Task:
Could you repeat, exactly as they stand, the lines between the one with "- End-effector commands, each" and the one with "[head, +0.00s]", inclusive, minus the pictures?

Data provided:

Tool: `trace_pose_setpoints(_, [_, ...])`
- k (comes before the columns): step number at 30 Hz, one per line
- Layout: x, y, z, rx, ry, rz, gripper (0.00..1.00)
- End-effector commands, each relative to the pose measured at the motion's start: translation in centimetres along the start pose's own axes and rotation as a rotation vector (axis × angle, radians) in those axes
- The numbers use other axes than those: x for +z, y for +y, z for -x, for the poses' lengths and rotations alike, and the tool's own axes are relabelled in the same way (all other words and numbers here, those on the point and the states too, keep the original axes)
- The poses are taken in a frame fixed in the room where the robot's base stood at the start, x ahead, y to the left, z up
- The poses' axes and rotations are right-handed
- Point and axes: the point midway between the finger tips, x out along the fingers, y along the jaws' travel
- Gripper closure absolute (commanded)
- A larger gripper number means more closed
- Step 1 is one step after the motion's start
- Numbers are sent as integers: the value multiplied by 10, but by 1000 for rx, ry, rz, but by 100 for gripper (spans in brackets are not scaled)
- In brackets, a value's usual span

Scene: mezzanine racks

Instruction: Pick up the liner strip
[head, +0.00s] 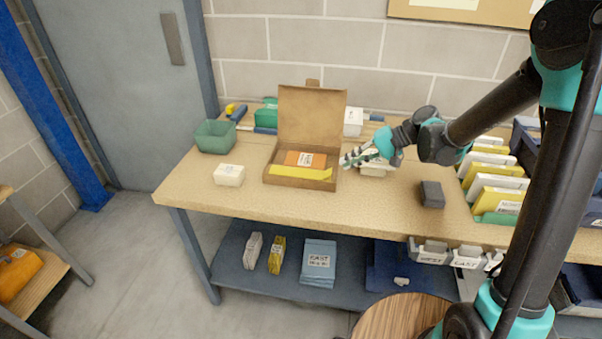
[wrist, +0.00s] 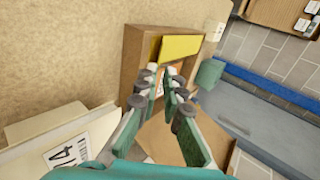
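The liner strip appears to be the yellow strip (head: 300,172) lying along the front of an open cardboard box (head: 272,180) on the bench. In the wrist view the yellow strip (wrist: 181,47) lies beyond my fingertips, in the box (wrist: 135,50). An orange piece with a white label (head: 305,159) lies behind it in the box. My gripper (head: 347,160) is at the box's right side, pointing left. In the wrist view my gripper (wrist: 161,74) shows a gap between its fingers, with nothing held; it is apart from the strip.
The box's raised lid (head: 311,115) stands behind the strip. A white block (head: 229,175) and green bin (head: 215,136) are to the left. A white labelled box (head: 374,170) is under my gripper, and a dark block (head: 432,194) lies right. The bench front between is clear.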

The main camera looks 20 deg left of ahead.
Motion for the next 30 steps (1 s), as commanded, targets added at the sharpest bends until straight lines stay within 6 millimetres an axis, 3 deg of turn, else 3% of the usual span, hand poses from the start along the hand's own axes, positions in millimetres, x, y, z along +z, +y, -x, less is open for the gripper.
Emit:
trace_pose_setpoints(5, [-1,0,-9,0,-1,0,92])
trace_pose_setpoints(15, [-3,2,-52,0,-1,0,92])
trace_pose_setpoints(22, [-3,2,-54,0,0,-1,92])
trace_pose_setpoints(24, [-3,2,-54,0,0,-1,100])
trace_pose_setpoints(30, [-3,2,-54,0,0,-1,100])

Written solution:
- End-effector commands, each relative to the pose measured at the motion's start: translation in centimetres along the start pose's own axes and rotation as a rotation vector (axis × angle, radians) in those axes
- The numbers use other axes than those: x for +z, y for +y, z for -x, for the poses' lengths and rotations alike, and the tool's own axes are relabelled in the same way (all other words and numbers here, those on the point and the states too, keep the original axes)
- The poses are taken in a frame fixed in the room where the robot's base stood at the start, x ahead, y to the left, z up
- The poses' axes and rotations are right-handed
- Point and axes: the point midway between the finger tips, x out along the fingers, y along the jaws' travel
- Gripper closure absolute (commanded)
- A larger gripper number means more closed
- Step 1 is one step after the motion's start
- Numbers are sent as integers: the value multiplied by 10, but by 1000 for rx, ry, rz, but by 100 for gripper (spans in brackets are not scaled)
- In brackets, a value's usual span

Scene: mezzanine racks

Instruction: Pick up the liner strip
[head, +0.00s] 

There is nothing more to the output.